When I started writing this blog, I had nothing but exercise, work and books in my life. I wrote about all these things I did as I rather aimlessly bounced from job to job, and from one topic to another. Partly, I did enjoy that existence as it was quite similar to my childhood, always moving schools, getting settled in houses we loved only to go somewhere else. It was also unsettling, and I never felt any sense of calm. You always had to impress a whole new set of people, so you never felt accepted for any more profound reason than being pretty and good at sport – I’m afraid that applies as much to the playground as it does to every job I have had.
So I’m getting married.

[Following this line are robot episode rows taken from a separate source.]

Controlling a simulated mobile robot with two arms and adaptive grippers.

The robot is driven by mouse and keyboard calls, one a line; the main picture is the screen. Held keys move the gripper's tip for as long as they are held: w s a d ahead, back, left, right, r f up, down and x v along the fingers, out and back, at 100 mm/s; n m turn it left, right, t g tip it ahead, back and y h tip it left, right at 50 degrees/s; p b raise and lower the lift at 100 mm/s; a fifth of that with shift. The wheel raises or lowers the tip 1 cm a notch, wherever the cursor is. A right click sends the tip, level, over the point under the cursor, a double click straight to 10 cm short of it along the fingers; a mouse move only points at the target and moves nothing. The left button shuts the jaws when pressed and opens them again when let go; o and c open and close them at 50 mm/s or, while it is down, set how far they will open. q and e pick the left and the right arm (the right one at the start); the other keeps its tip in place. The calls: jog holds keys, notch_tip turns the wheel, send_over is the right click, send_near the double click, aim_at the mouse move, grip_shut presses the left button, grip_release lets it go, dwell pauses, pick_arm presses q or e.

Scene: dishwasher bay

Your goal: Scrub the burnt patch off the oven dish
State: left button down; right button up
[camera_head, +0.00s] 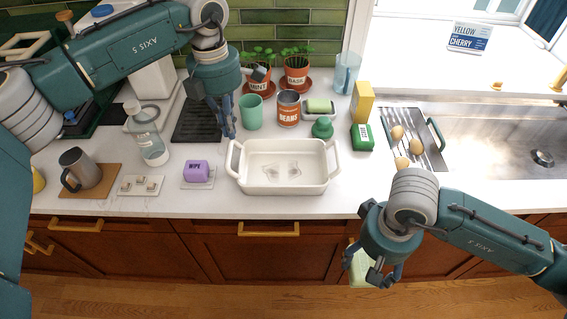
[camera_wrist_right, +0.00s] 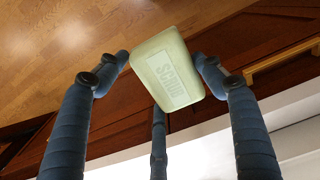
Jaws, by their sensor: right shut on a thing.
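The white oven dish (camera_head: 283,188) stands upright on the counter. Greyish burnt patches (camera_head: 265,172) show on its floor. My right gripper (camera_head: 382,277) is shut on a pale green block marked SCRUB (camera_head: 357,268), in front of the counter and to the right of the dish. In the right wrist view, the scrub block (camera_wrist_right: 167,72) is held between the fingertips, its lettered face toward the camera. My left gripper (camera_head: 224,122) hangs above the counter behind the dish's left end, with nothing visible in it. Its finger gap is not clear.
A purple WIPE block (camera_head: 196,171) lies left of the dish. A green cup (camera_head: 251,111), a BEANS can (camera_head: 288,108) and a green stopper-like item (camera_head: 322,128) stand behind it. The sink (camera_head: 500,145) is at the right. Bare counter lies right of the dish.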

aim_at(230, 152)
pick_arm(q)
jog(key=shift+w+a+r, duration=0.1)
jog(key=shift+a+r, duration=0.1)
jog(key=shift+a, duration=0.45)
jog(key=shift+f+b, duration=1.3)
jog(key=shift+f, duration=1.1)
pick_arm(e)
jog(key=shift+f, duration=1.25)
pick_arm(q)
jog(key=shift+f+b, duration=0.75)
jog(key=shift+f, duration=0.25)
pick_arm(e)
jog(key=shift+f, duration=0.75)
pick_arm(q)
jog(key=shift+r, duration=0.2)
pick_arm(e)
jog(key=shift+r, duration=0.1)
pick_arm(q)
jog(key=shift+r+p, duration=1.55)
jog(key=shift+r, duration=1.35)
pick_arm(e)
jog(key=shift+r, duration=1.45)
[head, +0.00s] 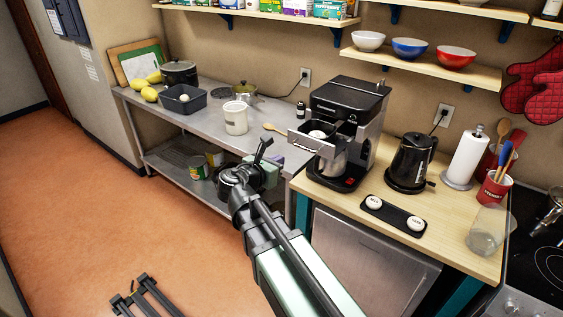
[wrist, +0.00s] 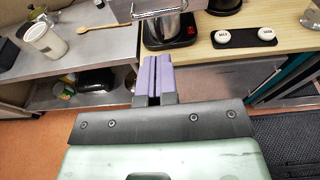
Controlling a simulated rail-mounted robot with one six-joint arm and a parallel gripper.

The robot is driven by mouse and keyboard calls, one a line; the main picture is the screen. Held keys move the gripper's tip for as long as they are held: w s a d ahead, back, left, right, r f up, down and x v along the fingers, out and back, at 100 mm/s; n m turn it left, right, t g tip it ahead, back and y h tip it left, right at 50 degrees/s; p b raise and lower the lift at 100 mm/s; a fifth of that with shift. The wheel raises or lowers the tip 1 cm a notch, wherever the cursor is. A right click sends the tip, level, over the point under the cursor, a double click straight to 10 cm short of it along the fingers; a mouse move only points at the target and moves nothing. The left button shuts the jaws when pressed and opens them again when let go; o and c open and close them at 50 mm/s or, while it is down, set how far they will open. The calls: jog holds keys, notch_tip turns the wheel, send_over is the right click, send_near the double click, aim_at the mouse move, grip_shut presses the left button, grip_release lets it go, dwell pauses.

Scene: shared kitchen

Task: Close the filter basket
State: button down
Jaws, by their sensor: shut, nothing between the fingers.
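The black and steel coffee maker (head: 345,112) stands at the back left of the wooden counter. Its filter basket (head: 312,140) sticks out of the body to the left, open, with something white inside. A steel carafe (head: 331,162) sits below it on the warming plate. The basket's steel front edge also shows at the top of the wrist view (wrist: 160,12). My gripper (head: 278,161) is left of the coffee maker, lower than the basket and apart from it. Its purple fingers (wrist: 153,78) are shut and empty. The coffee maker's upper part is outside the wrist view.
A black kettle (head: 411,163), a paper towel roll (head: 465,157) and a black tray with two white shakers (head: 394,216) stand right of the coffee maker. A steel table (head: 205,121) on the left holds a white canister (head: 236,117) and a wooden spoon (head: 274,130). The floor at left is mostly clear.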

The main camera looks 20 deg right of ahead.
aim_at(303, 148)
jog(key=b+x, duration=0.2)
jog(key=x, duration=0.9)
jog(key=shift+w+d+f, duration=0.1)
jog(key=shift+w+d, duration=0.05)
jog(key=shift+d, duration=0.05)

In all the running around having a baby and worrying about the table plan that the last nine months has involved, I do of course feel as if I’ve forgotten that I am promising to have and to hold my husband until death do us part. Given that our son is currently at my breast, and we own a lovely house together, I do wonder whether the vows will make me feel any more committed than I already do. I was very keen to be married before we had the baby, because it felt so insecure having nothing to signify permanence.
So this turns out to be a dull topic to write about, and conrad has just filled his nappy loudly. It’ll be a nice day, Edinburgh weather is supposedly sunny, and by this evening perhaps I will have arrived at my destination.